Print again only this span: the line with "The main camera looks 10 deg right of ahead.", the line with "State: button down", and all lines between them, exactly as given.

════

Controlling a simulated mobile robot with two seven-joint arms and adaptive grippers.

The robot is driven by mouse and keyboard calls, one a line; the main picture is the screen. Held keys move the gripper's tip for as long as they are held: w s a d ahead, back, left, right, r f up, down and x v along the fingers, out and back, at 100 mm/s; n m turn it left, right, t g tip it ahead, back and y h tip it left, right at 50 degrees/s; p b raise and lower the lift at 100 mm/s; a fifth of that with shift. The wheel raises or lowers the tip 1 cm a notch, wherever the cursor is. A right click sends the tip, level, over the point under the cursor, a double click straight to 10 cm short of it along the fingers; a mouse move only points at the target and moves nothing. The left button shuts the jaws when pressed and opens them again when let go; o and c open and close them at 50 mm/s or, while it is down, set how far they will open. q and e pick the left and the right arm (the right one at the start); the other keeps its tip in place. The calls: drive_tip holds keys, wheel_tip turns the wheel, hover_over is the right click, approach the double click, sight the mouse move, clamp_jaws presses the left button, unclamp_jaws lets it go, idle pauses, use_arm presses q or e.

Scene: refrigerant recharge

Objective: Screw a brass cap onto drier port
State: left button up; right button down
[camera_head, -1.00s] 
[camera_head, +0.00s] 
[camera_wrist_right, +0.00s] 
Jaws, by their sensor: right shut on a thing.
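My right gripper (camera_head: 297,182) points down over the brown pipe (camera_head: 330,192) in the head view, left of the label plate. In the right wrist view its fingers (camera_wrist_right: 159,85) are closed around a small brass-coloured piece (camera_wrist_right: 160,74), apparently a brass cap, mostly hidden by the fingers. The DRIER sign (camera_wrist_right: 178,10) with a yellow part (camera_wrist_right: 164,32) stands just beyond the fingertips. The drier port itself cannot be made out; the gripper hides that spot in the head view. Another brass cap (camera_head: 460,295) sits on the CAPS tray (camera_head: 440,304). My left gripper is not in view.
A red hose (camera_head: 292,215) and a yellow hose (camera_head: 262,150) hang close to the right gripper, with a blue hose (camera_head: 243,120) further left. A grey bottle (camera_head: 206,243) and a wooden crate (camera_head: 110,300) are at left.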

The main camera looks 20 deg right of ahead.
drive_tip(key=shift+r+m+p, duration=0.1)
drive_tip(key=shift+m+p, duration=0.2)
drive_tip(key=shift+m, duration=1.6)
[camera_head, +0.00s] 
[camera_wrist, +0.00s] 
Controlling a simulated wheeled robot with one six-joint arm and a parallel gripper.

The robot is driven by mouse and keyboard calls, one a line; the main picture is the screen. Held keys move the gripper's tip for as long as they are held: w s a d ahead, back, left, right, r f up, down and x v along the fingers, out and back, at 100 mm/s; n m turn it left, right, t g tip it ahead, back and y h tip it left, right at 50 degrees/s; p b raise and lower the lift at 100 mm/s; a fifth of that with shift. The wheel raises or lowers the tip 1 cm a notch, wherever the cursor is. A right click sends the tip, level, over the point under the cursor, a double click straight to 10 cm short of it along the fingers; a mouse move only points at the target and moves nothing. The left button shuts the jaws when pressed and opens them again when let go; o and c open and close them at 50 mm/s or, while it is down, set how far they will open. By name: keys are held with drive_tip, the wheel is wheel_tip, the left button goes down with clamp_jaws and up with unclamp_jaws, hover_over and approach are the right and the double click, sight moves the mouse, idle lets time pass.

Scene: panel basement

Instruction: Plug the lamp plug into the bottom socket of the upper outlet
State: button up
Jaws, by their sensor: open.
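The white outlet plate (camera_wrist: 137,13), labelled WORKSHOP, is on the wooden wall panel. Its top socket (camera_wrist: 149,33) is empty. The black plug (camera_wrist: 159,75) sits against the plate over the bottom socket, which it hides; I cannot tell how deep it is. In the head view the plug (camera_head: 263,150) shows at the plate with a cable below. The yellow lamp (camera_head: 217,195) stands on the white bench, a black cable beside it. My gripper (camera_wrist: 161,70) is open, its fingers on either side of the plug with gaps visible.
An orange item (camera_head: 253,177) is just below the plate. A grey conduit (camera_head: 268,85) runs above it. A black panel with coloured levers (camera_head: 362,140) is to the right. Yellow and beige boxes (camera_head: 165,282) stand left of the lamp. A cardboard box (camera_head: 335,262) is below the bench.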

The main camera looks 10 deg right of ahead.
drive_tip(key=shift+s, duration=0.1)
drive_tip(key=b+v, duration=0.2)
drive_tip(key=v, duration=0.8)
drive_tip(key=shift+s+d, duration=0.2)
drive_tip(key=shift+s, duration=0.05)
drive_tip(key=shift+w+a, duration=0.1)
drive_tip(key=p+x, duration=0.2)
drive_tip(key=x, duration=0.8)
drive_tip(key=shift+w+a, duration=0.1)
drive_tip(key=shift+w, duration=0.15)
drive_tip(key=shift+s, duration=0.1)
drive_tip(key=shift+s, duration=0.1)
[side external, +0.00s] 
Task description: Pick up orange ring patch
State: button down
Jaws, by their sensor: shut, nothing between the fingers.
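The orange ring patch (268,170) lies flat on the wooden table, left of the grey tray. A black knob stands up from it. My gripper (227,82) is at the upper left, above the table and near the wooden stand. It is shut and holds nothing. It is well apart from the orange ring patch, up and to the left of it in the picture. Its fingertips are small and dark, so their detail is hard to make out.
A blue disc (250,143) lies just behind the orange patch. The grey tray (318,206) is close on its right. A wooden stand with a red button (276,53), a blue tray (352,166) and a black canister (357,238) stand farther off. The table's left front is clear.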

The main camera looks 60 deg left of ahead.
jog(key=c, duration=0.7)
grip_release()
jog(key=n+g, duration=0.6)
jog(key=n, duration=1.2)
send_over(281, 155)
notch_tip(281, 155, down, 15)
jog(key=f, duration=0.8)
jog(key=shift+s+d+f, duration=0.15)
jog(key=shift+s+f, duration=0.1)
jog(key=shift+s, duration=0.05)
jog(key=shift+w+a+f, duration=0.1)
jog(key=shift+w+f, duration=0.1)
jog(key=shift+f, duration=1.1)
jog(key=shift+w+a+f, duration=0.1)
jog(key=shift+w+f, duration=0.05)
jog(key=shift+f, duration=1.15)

════

▶ **Exercise result**
The main camera looks 10 deg right of ahead.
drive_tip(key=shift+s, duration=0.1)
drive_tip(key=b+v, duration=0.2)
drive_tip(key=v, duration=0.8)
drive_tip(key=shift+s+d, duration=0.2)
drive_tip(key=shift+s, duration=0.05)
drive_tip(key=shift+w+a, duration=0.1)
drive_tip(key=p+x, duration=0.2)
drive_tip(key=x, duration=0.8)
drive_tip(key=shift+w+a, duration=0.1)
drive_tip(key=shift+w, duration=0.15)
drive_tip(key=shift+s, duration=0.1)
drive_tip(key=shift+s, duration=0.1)
[side external, +0.00s] 
Task description: Pick up orange ring patch
State: button down

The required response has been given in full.